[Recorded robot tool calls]
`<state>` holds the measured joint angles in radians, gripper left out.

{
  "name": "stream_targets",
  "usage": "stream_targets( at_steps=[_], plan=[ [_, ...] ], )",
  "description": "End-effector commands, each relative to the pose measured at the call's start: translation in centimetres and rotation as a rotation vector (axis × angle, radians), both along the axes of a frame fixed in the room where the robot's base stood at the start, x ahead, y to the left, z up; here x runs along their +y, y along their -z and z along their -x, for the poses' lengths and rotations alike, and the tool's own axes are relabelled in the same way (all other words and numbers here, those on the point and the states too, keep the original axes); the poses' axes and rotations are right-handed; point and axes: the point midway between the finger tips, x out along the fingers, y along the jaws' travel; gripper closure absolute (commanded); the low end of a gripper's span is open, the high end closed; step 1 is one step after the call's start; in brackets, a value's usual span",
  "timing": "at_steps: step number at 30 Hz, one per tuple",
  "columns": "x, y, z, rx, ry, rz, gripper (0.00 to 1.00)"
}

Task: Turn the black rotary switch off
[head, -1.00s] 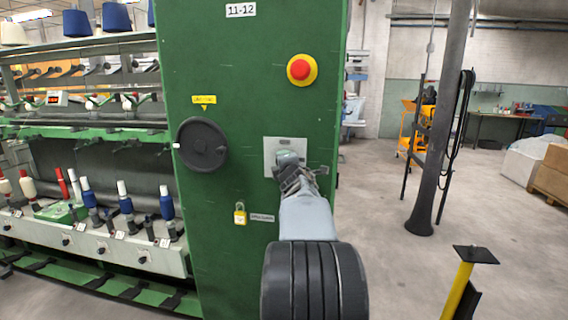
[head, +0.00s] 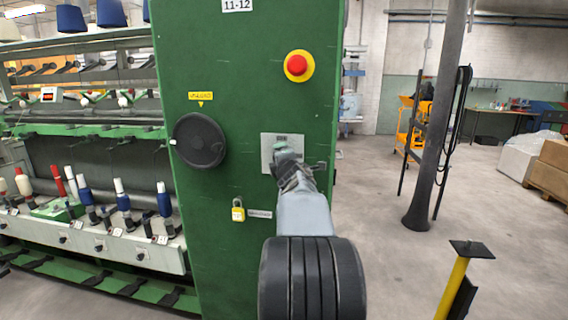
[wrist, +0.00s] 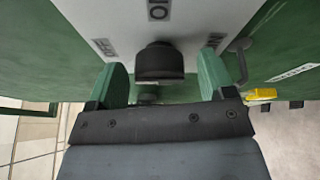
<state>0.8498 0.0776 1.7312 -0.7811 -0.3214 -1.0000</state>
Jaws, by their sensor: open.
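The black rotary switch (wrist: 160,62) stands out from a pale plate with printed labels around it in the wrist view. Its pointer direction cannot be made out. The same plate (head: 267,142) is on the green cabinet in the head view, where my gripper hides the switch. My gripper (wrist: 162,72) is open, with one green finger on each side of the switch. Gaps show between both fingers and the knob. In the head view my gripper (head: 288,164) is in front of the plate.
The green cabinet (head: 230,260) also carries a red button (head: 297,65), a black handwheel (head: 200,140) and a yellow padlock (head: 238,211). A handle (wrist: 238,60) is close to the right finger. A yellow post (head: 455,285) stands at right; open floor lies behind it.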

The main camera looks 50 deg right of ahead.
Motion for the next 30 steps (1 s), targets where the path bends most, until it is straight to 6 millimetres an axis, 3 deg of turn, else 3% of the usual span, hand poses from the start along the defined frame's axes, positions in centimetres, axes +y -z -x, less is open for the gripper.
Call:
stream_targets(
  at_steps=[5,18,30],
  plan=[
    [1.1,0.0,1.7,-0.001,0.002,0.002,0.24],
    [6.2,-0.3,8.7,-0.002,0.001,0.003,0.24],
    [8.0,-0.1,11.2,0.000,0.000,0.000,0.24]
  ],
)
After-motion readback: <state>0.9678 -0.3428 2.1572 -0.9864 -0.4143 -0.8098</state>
...
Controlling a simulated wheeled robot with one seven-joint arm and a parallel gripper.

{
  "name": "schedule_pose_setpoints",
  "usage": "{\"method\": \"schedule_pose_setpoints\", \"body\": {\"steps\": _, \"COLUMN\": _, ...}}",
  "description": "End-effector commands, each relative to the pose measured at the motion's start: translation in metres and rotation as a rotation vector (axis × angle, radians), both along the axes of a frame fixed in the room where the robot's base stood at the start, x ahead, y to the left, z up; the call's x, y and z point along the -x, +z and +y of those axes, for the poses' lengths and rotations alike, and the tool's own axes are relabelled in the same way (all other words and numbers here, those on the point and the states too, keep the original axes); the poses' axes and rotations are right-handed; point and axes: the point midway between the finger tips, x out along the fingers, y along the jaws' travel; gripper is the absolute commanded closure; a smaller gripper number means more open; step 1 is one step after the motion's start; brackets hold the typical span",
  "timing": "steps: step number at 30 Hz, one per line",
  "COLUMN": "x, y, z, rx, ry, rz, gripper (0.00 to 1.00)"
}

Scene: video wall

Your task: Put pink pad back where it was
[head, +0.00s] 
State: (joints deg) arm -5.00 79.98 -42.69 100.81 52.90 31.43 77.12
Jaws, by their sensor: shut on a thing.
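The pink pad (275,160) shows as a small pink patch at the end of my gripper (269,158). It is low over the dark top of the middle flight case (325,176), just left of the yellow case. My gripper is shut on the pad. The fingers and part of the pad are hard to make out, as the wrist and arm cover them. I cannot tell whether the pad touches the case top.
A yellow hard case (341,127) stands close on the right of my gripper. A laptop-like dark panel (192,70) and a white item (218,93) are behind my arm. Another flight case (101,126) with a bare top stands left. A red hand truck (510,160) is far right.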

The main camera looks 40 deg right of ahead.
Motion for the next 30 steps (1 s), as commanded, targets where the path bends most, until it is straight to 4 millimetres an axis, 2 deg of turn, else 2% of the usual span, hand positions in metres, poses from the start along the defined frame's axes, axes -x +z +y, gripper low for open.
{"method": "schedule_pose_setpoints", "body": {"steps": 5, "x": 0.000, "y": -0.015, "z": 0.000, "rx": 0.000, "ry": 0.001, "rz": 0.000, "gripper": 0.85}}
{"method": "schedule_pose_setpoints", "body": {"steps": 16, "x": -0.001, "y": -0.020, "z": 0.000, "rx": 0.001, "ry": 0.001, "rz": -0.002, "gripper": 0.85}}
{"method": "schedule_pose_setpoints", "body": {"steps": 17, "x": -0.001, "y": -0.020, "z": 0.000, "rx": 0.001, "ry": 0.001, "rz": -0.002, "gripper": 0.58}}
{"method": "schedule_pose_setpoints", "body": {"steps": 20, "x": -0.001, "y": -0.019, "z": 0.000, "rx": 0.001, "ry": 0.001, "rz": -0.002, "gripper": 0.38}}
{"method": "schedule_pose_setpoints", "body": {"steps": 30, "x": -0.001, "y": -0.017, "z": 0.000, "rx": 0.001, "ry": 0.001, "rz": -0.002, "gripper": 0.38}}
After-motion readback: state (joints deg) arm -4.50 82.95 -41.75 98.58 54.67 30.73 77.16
--
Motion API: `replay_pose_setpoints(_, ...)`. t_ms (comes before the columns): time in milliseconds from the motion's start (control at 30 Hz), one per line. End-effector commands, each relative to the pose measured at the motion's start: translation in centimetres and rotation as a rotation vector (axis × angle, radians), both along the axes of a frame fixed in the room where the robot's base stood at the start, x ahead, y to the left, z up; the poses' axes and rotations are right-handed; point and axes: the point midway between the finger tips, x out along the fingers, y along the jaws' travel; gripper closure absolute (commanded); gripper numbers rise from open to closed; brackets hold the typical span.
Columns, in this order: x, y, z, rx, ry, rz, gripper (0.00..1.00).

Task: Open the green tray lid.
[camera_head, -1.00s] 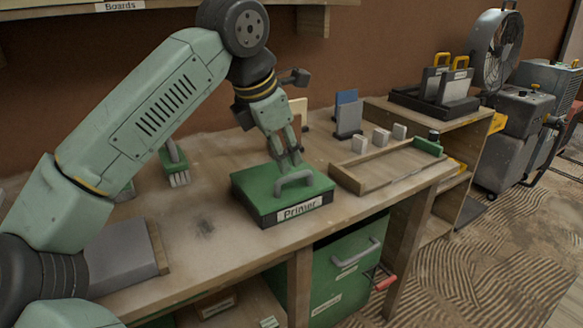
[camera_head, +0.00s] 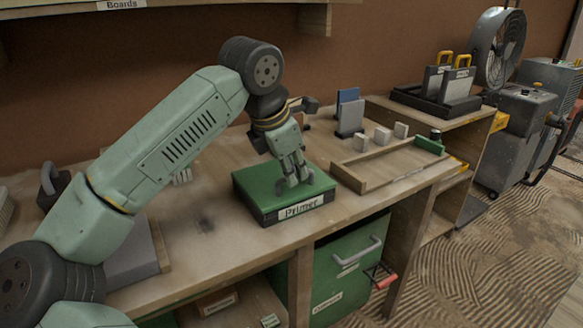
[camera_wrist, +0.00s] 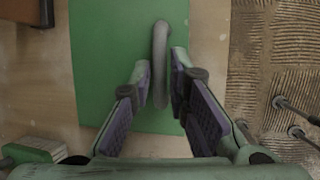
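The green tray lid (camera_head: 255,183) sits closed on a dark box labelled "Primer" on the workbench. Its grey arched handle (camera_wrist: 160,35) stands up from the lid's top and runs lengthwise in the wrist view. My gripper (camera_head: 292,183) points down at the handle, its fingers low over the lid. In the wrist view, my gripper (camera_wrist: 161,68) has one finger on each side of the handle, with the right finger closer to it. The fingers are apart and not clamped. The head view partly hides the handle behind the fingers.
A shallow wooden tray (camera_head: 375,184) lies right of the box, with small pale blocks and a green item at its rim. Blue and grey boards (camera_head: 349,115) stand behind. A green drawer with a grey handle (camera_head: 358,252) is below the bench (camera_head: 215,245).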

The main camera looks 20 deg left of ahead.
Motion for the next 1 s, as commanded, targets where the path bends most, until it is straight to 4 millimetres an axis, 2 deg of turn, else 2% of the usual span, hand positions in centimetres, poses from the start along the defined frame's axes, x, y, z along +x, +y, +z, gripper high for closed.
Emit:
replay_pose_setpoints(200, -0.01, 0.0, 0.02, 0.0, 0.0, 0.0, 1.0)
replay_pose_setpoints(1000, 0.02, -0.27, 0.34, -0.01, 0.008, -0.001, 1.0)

● **Instructions for the task**:
Identify and list each line with the word "usage".

● **The output**:
  "usage": "stream_targets( at_steps=[_], plan=[ [_, ...] ], )",
  "usage": "{\"method\": \"schedule_pose_setpoints\", \"body\": {\"steps\": _, \"COLUMN\": _, ...}}",

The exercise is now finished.